Return verbatim everything from the first line through the line that contains "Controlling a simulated", and stop there.
-- START Source excerpt --
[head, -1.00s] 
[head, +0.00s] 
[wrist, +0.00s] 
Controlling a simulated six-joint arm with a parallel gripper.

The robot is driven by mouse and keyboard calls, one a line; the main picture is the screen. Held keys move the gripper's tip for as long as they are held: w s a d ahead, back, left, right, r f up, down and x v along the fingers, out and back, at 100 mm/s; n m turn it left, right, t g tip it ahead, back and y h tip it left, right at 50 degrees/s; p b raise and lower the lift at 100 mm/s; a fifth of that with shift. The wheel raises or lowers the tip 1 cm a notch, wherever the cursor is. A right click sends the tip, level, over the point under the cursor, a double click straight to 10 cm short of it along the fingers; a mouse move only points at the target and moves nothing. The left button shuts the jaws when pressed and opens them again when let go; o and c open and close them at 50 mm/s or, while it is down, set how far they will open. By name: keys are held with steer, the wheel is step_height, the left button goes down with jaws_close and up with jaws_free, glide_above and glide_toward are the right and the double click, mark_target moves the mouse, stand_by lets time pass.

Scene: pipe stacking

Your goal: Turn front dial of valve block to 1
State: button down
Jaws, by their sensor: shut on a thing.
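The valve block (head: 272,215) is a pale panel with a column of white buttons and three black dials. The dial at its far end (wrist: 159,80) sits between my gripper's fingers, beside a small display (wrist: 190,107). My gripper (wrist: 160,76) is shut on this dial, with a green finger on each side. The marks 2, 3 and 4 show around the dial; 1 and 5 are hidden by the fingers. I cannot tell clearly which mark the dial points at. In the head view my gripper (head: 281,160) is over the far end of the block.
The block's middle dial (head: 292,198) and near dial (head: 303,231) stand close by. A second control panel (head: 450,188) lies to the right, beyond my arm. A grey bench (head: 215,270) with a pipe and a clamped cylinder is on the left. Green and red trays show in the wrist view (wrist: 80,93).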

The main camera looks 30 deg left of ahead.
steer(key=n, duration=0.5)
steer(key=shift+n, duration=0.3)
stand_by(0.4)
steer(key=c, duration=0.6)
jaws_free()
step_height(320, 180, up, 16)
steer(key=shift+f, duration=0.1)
-- END Source excerpt --
Full response:
[head, -1.00s] 
[head, +0.00s] 
[wrist, +0.00s] 
Controlling a simulated six-joint arm with a parallel gripper.

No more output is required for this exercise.